Later, Capote plies Smith with bare-faced lies, both minor (that the title for In Cold Blood didn’t come from him, and wasn’t even finalised) and major (“I did everything I could. I truly did” he protests, having done absolutely nothing to help their appeal). And so one concludes that his sociopathic tendencies, feeling nothing for anyone but for himself, evidence the strongest link with the man towards whom he professes empathy (as Capote analogises, he went out of the front of the house “they lived in” while Smith went out of the back, and their paths duly lead where they did).

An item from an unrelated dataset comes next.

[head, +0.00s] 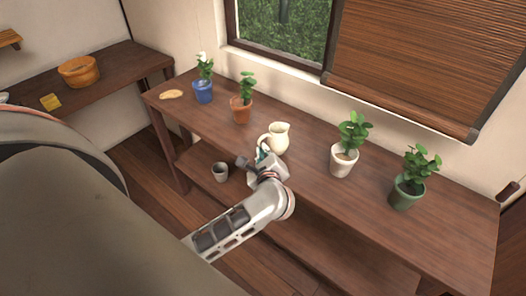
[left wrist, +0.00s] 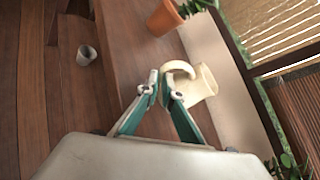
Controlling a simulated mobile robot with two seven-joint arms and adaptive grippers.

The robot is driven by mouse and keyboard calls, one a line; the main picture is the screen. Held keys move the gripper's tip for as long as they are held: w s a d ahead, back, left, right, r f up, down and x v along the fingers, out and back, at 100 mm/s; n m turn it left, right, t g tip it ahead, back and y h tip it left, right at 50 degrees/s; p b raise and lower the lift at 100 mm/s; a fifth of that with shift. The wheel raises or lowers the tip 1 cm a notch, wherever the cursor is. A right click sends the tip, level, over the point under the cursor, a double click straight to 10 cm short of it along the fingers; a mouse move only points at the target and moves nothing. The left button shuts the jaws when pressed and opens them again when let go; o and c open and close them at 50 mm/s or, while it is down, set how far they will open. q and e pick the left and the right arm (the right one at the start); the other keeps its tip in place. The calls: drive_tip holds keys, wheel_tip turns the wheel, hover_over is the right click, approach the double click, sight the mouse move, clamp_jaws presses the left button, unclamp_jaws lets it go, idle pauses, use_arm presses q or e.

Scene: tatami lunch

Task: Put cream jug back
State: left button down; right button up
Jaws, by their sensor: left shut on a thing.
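The cream jug (head: 279,137) stands at the front of the wooden table (head: 310,168), between an orange pot and a white pot. Its handle points to the left, toward my gripper. My left gripper (head: 262,153) is at the jug's handle side. In the left wrist view, the cream jug (left wrist: 202,84) is just past the fingertips, and my left gripper (left wrist: 164,88) is shut on its handle. The jug's base is partly hidden by the gripper in the head view. My right gripper is not in view.
On the table stand plants in a blue pot (head: 203,92), an orange pot (head: 240,110), a white pot (head: 343,161) and a green pot (head: 405,193). A grey cup (head: 220,172) is on the lower shelf. A basket (head: 78,71) sits on the side table.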

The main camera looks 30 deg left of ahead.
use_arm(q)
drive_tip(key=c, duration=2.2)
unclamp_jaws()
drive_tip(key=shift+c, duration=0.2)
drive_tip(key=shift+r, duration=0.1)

Ultimately, I felt Miller was probably the wrong director for Capote; the greater achievement of telling this story would have been to make the viewer complicit with Capote’s actions, repelled by his behaviour yet willing him to succeed for all his base motives. The postscript simplistically implies Truman’s failure to complete another novel following In Cold Blood was a consequence of his behaviour in respect of the case, yet this Capote has been characterised by blithe bluntness (announcing to Chris Cooper’s detective he has no interest in who committed the crimes), self-glorification (permanently “factualising” the fiction of their own life story), procrastination and nascent alcoholism throughout.